Only the lines from the line that has "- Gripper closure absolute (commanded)" through the line that has "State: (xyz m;" should be reproduced, exactly and with both ends kept.

Provided data:
---+---

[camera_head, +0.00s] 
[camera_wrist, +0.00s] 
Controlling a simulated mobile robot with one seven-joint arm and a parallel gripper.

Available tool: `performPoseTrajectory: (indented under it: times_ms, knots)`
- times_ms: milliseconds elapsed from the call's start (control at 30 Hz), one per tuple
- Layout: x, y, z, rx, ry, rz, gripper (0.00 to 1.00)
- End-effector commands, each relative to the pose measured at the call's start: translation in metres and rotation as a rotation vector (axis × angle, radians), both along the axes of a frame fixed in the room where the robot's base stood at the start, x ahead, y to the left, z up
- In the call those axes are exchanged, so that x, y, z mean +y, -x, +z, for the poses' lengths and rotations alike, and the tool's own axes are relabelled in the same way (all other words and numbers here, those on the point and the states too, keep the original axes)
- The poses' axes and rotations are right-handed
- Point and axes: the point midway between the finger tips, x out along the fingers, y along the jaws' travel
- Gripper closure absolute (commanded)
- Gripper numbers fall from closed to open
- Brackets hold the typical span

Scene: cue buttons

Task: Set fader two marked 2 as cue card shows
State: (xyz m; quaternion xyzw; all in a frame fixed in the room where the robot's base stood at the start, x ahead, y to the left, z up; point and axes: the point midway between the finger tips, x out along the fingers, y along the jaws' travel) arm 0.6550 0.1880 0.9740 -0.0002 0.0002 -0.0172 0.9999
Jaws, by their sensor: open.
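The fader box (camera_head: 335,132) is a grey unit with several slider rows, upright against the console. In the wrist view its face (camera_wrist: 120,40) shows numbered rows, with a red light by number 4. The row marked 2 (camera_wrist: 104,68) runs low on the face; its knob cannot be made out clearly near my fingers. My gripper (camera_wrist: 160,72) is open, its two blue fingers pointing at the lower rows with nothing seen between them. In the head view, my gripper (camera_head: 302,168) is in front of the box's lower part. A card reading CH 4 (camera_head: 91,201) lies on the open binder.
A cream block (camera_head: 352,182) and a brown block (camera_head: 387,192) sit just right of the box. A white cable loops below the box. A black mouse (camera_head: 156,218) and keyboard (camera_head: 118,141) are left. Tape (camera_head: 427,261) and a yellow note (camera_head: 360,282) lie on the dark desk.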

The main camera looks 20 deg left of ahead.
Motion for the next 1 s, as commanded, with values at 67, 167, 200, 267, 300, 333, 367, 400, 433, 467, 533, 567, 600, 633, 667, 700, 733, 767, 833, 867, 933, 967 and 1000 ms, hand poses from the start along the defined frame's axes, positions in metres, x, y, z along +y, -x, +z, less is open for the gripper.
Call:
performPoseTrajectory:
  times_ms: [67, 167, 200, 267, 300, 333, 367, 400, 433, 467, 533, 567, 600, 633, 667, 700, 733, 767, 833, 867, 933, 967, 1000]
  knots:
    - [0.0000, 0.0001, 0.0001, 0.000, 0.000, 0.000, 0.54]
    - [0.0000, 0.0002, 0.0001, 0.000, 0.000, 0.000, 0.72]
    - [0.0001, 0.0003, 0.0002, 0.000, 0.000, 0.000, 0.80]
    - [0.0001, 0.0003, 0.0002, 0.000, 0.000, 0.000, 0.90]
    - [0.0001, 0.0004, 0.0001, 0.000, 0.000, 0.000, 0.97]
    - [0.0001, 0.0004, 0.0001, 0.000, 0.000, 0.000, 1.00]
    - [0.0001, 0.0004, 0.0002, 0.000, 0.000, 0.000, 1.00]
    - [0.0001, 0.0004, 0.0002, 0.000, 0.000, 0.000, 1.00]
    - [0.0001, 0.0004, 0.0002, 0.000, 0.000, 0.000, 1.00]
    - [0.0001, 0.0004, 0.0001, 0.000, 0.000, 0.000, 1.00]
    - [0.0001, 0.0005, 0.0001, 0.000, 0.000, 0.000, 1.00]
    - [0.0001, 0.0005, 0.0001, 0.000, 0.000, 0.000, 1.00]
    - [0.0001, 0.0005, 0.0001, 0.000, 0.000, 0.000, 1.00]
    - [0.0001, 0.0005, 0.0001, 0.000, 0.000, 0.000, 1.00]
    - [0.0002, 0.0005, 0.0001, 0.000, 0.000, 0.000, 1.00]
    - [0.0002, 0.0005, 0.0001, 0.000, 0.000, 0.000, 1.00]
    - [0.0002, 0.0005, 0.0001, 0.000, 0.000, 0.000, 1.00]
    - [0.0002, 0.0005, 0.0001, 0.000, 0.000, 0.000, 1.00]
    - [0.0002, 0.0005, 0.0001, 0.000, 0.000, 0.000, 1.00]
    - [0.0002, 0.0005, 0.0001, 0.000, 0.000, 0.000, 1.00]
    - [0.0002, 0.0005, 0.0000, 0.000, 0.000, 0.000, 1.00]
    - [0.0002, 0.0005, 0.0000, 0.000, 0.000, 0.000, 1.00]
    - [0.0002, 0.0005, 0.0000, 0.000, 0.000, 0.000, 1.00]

---+---

Solution below:
- Gripper closure absolute (commanded)
- Gripper numbers fall from closed to open
- Brackets hold the typical span

Scene: cue buttons

Task: Set fader two marked 2 as cue card shows
State: (xyz m; quaternion xyzw; all in a frame fixed in the room where the robot's base stood at the start, x ahead, y to the left, z up; point and axes: the point midway between the finger tips, x out along the fingers, y along the jaws' travel) arm 0.6550 0.1880 0.9740 -0.0002 0.0002 -0.0172 0.9999

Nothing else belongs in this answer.